Complementing GHB’s answer, an exact formula for converting CAS to TAS that takes compressibility effects, indicated altitude, and static air temperature into account is $$ \text{TAS} = \sqrt{ \frac{7 R T}{M} \left[ \left( \left( 1 - \frac{L h}{T_{0}} \right)^{- \frac{g M}{R L}} \left[ \left( \frac{\text{CAS}^{2}}{5 a_{0}^{2}} + 1 \right)^{\frac{7}{2}} - 1 \right] + 1 \right)^{\frac{2}{7}} - 1 \right] }. $$ In this formula (which is valid only for subsonic speeds), the inputs are

  • $ \text{CAS} $ — the calibrated airspeed ($ \text{m}/\text{s} $),
  • $ h $ — the indicated altitude ($ \text{m} $) up to $ 11,000 ~ \text{m} $,
  • $ T $ — the static air temperature ($ \text{K} $);

the output is

  • $ \text{TAS} $ — the true airspeed ($ \text{m}/\text{s} $);

and the various physical constants are

  • $ a_{0} = 340.3 ~ \text{m}/\text{s} $ is the speed of sound at sea level in the ISA,
  • $ g = 9.80665 ~ \text{m}/\text{s}^{2} $ is the standard acceleration due to gravity,
  • $ L = 0.0065 ~ \text{K}/\text{m} $ is the standard ISA temperature lapse rate,
  • $ M = 0.0289644 ~ \text{kg}/\text{mol} $ is the molar mass of dry air,
  • $ R = 8.3144598 ~ \text{J}/(\text{mol} \cdot \text{K}) $ is the universal gas constant,
  • $ T_{0} = 288.15 ~ \text{K} $ is the static air temperature at sea level in the ISA.

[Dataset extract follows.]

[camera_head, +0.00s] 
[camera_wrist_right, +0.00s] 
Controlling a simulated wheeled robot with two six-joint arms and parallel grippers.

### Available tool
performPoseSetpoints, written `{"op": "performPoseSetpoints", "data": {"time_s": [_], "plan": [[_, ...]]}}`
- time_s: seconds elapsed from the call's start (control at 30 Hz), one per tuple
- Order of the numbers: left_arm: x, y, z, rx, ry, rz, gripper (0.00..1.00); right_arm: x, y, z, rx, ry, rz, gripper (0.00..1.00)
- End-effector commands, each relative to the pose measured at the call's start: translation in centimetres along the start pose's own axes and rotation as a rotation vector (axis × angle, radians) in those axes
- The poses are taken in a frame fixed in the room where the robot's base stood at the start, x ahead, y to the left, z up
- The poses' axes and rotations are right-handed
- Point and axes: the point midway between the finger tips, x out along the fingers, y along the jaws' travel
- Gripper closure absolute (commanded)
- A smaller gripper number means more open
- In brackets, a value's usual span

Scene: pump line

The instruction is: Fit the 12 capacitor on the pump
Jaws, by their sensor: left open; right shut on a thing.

It's a common questions...you get a TAS from your POH based on an RPM setting in your cruise performance chart. Some Navlogs have a TAS/IAS box. If you can determine the IAS then you can look at the Air Speed Indicator to insure everything is correct (from an airspeed perspective). You still need to do a ground speed check because the TAS/IAS question doesn't help you with Navigation and confirming the forecasted winds. But this is a commonly asked question.

And yes, using your E6B and working backwards to your CAS and the chart in the POH for you IAS is how you do it. It's faster with an electronic E6B for sure.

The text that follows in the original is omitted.